Lo annuncia Vittorio Sgarbi, deputato alla Camera, che così osserva: «C’è un punto a tutt’oggi irrisolto di quel colpo di stato giudiziario: con azioni giudiziarie chirurgiche fu fatta fuori l’intera classe dirigente del PSI, e con il partito il suo potente leader Bettino Craxi, lasciando, nei fatti, via libera al Pci-Pds che potè così liberarsi dello storico avversario. L’inchiesta giudiziaria da un lato e la commissione parlamentare da un lato dovranno verificare se nell’azione dei magistrati milanesi siano intervenuti soggetti esterni, se ci furono contatti tra magistrati italiani e istituzioni anche straniere che possono avere influito sulla natura e sul fine di quella operazione giudiziaria.
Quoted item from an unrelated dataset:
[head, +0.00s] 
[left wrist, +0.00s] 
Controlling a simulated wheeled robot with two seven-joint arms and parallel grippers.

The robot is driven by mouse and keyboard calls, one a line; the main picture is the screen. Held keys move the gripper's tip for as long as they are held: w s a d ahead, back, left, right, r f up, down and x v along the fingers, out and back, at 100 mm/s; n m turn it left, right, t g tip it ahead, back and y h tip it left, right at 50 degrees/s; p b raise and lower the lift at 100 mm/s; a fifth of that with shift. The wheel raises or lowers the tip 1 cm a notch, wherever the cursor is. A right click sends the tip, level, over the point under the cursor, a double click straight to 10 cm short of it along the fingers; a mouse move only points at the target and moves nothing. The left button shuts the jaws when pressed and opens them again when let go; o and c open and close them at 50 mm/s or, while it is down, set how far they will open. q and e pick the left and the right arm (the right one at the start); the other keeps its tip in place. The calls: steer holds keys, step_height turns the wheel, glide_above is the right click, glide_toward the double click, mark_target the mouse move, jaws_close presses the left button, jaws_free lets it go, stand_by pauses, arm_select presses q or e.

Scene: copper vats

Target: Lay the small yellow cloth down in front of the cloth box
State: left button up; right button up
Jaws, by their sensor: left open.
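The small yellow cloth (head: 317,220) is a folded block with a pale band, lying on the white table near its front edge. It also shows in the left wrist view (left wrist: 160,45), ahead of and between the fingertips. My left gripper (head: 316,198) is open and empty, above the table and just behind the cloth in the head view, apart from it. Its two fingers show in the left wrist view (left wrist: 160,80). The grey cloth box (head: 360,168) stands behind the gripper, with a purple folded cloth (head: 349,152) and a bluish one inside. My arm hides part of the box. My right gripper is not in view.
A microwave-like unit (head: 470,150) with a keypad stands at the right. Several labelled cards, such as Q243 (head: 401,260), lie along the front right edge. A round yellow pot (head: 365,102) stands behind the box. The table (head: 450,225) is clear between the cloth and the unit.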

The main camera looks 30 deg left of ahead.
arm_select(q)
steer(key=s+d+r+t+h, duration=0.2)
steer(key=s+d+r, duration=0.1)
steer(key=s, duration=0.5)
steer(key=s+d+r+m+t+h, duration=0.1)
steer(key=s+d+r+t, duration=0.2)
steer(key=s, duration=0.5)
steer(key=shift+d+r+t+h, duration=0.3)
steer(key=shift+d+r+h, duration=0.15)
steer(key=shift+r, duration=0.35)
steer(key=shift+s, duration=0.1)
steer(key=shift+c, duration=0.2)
Insomma, se ci fu una regia esterna in tutto questo. Credo siano maturi i tempi per una inchiesta giudiziaria a tutto campo che apra uno squarcio su quella pagina oscura della lotta politica in Italia. Con il pretesto di una generica lotta alla corruzione furono sovvertiti gli equilibri politici ed istituzionali»

Nel suo esposto Sgarbi riprende molte delle anomalie raccolte in anni di studi e inchieste dal giurista Ferdinando Cionti, autore del libro «Colpo di Stato»: «Colpo di Stato fu, e non solo giudiziario – scrisse Cionti alla fine di un lungo lavoro di ricerca sull’attività del Pool Mani Pulite – la matrice di Tangentopoli fu anche politica. Si basò sul patto d”acciaio fra il Pool di Mani Pulite e un partito dai molti nomi: Pci/Pds/Ds/Pd».